Form allowing streaming.

Parameters:	files – List of filepaths. For more control, each file can also be represented as a dictionary with keys `'path'`, `'name'`, and `'type'`. params – Optional dictionary of parameters that will be included in the form. callback – Arguments `cur_bytes`, `tot_bytes`, `index`. chunksize – Size of each streamed file chunk.

Usage:

from requests import post

form = MultipartForm(files=['README.rst'])
post('http://your.url', headers=form.headers, data=form)

size¶

Total size of all the files to be streamed.

Note that this doesn’t include the bytes used for the header and parameters.

azkaban.util.catch(*error_classes)¶

Returns a decorator that catches errors and prints messages to stderr.

Parameters:	error_classes – Error classes. log – Filepath to log file.

Also exits with status 1 if any errors are caught.

azkaban.util.flatten(dct, sep='.')¶

Flatten a nested dictionary.

Parameters:	dct – Dictionary to flatten. sep – Separator used when concatenating keys.

azkaban.util.human_readable(size)¶

Transform size from bytes to human readable format (kB, MB, …).

Parameters:	size – Size in bytes.

azkaban.util.read_properties(*paths)¶

Read options from a properties file and return them as a dictionary.

Parameters:	*paths – Paths to properties file.

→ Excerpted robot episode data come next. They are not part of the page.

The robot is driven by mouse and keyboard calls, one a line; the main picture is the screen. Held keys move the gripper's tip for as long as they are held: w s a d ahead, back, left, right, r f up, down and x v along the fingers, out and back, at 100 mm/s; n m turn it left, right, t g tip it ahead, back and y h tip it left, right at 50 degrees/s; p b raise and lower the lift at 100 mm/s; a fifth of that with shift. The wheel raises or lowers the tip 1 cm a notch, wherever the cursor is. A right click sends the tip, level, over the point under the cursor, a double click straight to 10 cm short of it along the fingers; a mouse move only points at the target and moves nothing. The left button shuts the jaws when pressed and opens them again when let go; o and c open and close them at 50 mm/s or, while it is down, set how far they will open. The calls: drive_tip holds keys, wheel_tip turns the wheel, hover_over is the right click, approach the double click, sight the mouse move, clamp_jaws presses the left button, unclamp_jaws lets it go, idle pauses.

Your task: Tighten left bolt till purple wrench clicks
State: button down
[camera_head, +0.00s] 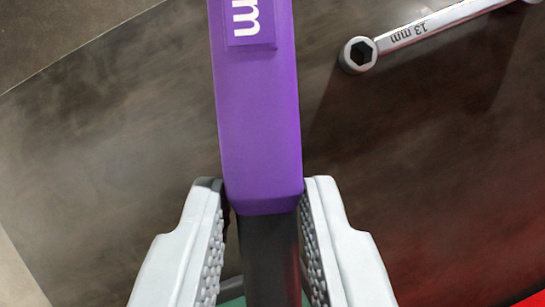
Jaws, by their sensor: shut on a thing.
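The purple wrench (257,130) runs up the middle of the view and leaves it at the top edge. Part of a white label ending in "m" shows on its handle. My gripper (265,200) is shut on the wrench, one grey finger on each side, near where the purple part meets a dark grey section. That dark section runs down between the fingers. The left bolt and any motor are not recognisable in this view.
A silver wrench (430,29) marked "13 mm" lies on the dark brown tabletop (110,120) at the upper right. A red surface (528,300) shows at the lower right corner. A bit of green shows at the bottom behind the fingers. The table's edge crosses the upper left.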

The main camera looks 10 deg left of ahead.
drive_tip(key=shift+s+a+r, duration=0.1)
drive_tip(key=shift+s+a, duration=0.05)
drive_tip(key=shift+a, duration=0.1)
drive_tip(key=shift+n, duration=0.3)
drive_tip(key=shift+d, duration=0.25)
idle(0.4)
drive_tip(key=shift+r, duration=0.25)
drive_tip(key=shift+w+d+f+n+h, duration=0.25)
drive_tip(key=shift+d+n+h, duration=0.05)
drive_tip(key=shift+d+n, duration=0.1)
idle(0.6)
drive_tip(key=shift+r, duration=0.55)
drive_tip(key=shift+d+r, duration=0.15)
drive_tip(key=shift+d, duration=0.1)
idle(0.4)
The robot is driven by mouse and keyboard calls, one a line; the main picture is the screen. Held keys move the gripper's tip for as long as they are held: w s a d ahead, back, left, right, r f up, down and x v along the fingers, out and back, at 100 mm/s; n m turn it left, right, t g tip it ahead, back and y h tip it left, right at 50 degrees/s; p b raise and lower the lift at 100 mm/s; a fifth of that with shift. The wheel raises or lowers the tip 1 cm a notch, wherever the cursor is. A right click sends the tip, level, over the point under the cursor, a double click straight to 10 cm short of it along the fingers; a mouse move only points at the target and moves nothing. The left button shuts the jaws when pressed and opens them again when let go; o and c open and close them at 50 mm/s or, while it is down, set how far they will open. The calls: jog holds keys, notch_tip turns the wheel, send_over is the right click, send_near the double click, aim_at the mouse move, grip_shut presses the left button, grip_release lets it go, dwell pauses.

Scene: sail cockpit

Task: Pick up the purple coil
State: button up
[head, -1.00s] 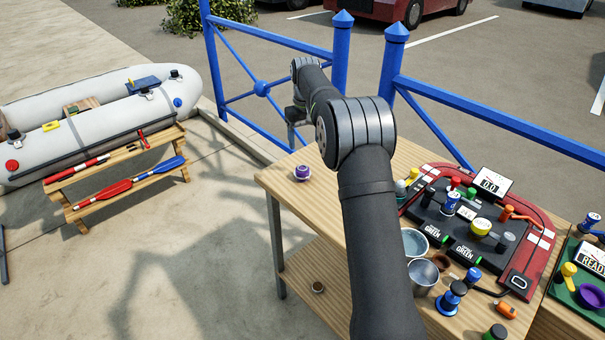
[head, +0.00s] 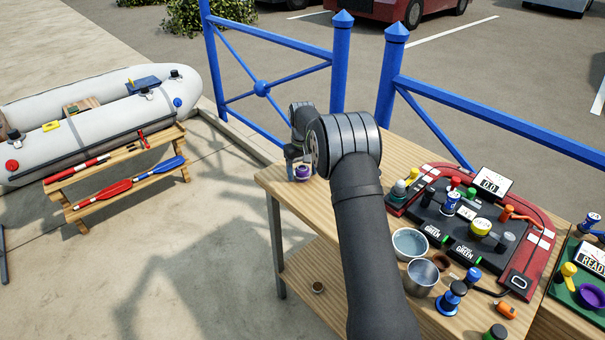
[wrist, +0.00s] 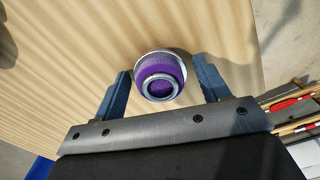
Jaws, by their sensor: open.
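The purple coil (head: 302,173) sits on the wooden table near its left corner. It is a small round purple piece with a pale rim. In the wrist view the purple coil (wrist: 160,77) lies between and slightly beyond the tips of my gripper (wrist: 160,74). The two blue fingers are open, one on each side of it, with a gap on both sides. In the head view my gripper (head: 298,178) is low over the table at the coil, and the arm partly hides it.
A red and black panel (head: 425,215) with several knobs stands at the right of the table. A glass bowl (head: 410,243), a metal cup (head: 423,273) and blue knobs are in front of it. A blue railing (head: 490,117) runs behind. The table (head: 285,193) around the coil is clear.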

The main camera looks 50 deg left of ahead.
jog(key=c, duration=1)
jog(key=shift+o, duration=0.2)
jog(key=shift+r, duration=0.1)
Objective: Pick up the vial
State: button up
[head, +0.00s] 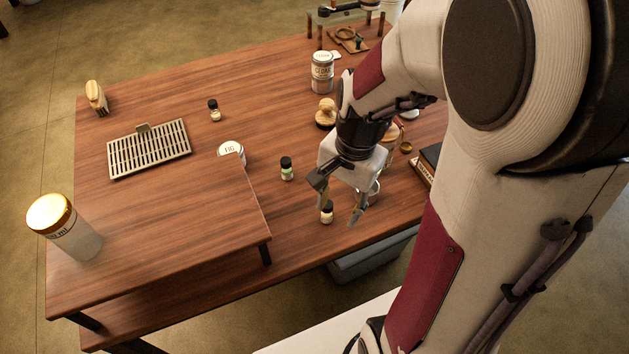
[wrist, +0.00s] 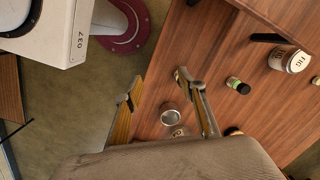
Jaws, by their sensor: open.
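Three small dark-capped vials stand upright in the head view. One vial with a pale label (head: 327,214) is near the table's front edge, beside my gripper's left finger. A vial with a green label (head: 287,169) stands further left, and it also shows in the wrist view (wrist: 238,86). Another pale-labelled vial (head: 214,111) stands toward the back. My gripper (head: 338,206) is open, pointing down, with its fingers spread wide. In the wrist view (wrist: 155,86) nothing is clearly held. I cannot tell whether the finger touches the near vial.
A FIG tin (head: 231,152) stands beside the raised shelf (head: 190,215). A jar with a gold lid (head: 65,228) and a metal rack (head: 150,150) are at left.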

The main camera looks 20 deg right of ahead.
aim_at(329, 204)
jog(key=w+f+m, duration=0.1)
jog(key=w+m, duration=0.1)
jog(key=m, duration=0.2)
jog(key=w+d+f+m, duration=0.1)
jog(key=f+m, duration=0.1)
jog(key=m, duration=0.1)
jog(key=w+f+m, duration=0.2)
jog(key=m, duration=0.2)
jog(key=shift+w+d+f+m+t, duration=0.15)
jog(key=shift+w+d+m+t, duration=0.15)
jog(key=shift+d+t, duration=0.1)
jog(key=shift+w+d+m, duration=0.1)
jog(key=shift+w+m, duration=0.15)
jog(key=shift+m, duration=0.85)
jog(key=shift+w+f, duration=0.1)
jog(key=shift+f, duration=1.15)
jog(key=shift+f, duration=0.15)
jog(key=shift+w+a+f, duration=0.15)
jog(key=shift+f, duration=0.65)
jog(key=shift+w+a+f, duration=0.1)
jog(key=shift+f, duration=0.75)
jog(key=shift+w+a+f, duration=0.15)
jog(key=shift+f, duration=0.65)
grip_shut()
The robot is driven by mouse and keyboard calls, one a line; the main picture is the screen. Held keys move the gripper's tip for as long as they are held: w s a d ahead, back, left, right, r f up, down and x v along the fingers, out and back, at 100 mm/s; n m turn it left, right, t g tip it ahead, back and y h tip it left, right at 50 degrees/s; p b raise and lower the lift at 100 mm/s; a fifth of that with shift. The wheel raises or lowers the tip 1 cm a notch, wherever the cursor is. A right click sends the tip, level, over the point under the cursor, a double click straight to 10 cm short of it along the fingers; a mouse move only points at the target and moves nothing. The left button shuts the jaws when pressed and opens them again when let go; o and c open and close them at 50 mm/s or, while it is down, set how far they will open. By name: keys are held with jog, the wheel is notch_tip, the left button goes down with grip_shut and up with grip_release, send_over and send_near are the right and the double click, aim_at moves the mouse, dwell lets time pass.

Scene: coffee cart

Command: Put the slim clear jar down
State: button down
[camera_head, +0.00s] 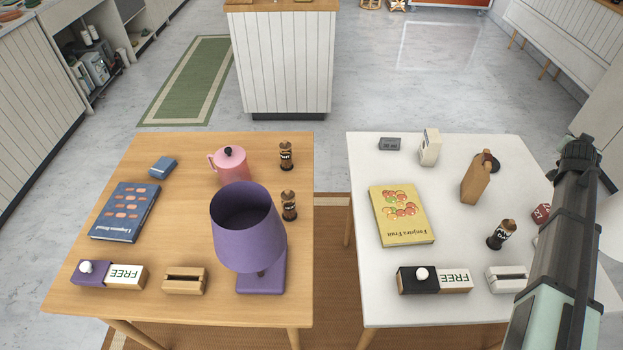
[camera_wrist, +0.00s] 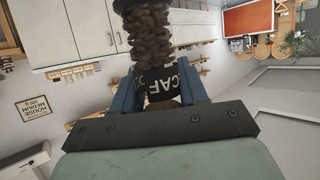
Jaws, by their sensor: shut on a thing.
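The jar's far end runs past the top of that view. In the head view my arm comes up along the right edge, over the right side of the white table (camera_head: 455,275). The held jar cannot be made out clearly there.
The white table carries a yellow book (camera_head: 402,216), a brown bag (camera_head: 475,178), a white carton (camera_head: 429,147), a dark-labelled jar (camera_head: 501,234) and a FREE block (camera_head: 435,280). The wooden table (camera_head: 190,230) holds a purple lamp (camera_head: 247,228), a pink pot (camera_head: 231,166) and a blue book (camera_head: 126,212).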

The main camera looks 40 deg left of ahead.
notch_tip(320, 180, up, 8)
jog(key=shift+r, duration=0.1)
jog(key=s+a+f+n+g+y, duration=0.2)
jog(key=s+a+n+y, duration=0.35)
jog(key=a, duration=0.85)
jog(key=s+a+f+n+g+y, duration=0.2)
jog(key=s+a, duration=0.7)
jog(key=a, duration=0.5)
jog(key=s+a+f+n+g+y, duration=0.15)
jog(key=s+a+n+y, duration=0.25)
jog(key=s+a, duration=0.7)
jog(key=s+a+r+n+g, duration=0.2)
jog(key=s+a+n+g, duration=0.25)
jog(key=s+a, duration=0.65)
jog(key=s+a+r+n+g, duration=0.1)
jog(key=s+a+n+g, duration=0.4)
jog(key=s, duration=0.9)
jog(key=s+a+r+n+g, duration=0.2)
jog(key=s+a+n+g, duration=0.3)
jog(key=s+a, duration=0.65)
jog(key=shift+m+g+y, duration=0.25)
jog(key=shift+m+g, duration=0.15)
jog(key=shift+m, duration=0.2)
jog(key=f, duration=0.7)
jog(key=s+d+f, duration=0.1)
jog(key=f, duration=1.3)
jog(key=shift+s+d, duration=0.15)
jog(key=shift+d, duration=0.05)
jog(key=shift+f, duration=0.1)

In the case of multiple definitions of the same option, the latest takes precedence.

Note that not all features of .properties files are guaranteed to be supported.

azkaban.util.stream_file(path, chunksize)¶

Get iterator over a file’s contents.

Parameters:	path – Path to file. chunksize – Bytes per chunk.

azkaban.util.suppress_urllib_warnings()¶: Capture urllib warnings if possible, else disable them (python 2.6).

azkaban.util.temppath(*args, **kwds)¶

Create a temporary filepath.

Usage:

with temppath() as path:
  # do stuff

Any file corresponding to the path will be automatically deleted afterwards.

azkaban.util.write_properties(options, path=None, header=None)¶

Write options to properties file.

Parameters:	options – Dictionary of options. path – Path to file. Any existing file will be overwritten. Writes to stdout if no path is specified. header – Optional comment to be included at the top of the file.